De acordo com Klaas, a isso se soma o fato de que as redes sociais facilitam a difusão de notícias falsas: "a democracia sofre ainda mais", acrescenta.

"Os governos enfrentam o problema de que os cidadãos não conseguem distinguir entre fatos reais e fabricados. E em uma democracia assim, os resultados da votação podem tornar-se imprevisíveis, como aconteceu, em parte, com Trump e Brexit".

E o futuro?

Dadas as dificuldades que enfrentam as democracias ocidentais hoje, os três pesquisadores ouvidos concordam que esta antiga forma de governo deve ser reintroduzida.

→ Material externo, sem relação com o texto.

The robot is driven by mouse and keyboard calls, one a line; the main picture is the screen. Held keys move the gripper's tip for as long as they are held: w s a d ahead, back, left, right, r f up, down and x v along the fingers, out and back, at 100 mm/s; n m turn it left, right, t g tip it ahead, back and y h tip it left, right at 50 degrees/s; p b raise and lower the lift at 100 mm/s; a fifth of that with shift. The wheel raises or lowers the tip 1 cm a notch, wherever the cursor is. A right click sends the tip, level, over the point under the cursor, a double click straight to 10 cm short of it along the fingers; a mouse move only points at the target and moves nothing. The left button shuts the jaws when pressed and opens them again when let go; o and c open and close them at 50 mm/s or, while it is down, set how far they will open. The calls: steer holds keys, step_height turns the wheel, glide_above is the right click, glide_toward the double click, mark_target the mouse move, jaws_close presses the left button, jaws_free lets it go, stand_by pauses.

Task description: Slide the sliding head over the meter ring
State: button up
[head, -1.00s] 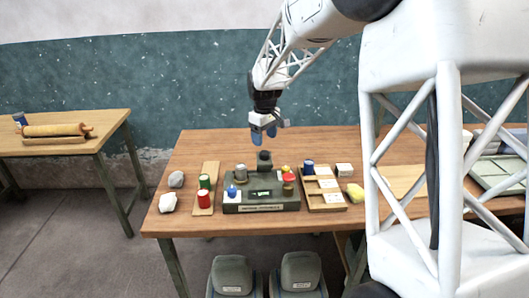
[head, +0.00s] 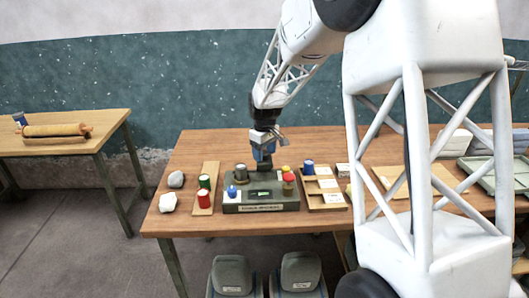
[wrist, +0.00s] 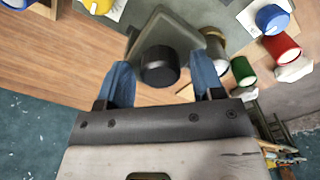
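A dark grey-green instrument (head: 285,206) with a lit display and a front label stands on the wooden table. A black round knob-like head rises at its back; in the wrist view this black head (wrist: 160,64) sits between my two blue fingertips. My gripper (head: 263,157) points down over the back of the instrument. In the wrist view my gripper (wrist: 160,72) is open, with a gap on both sides of the black head. I cannot tell which part is the meter ring. In the head view the gripper partly hides the black head.
A grey metal cylinder (head: 241,172), a blue knob (head: 232,191) and a red cap (head: 289,178) stand on the instrument. A board with green (head: 204,182) and red (head: 204,199) cylinders and pale stones (head: 168,202) lie left. A wooden tray (head: 335,206) sits right.

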"A democracia deve ser defendida vigorosamente como um princípio fundamental e, acima de tudo, repensada em muitos aspectos", diz Federico Romero, do EUI.

De acordo com Romero, para sobreviver e prosperar novamente ela deve voltar a ser capaz de resolver mais eficazmente problemas como a pobreza, a desigualdade e o desemprego.

Professor David Held, da Universidade de Durham, concorda. Em sua opinião, o principal desafio para as democracias ocidentais é "alcançar resultados concretos para os setores alienados em um mundo globalizado, onde multinacionais, lobbies e a internet têm cada vez mais poder."

Para Held, seria "estúpido" não ouvir aqueles que em 2016 votaram a favor do Brexit e de Donald Trump.

"Sua aparição na cena política é uma lição a ser aprendida em vista das eleições de 2017 e dos anos seguintes."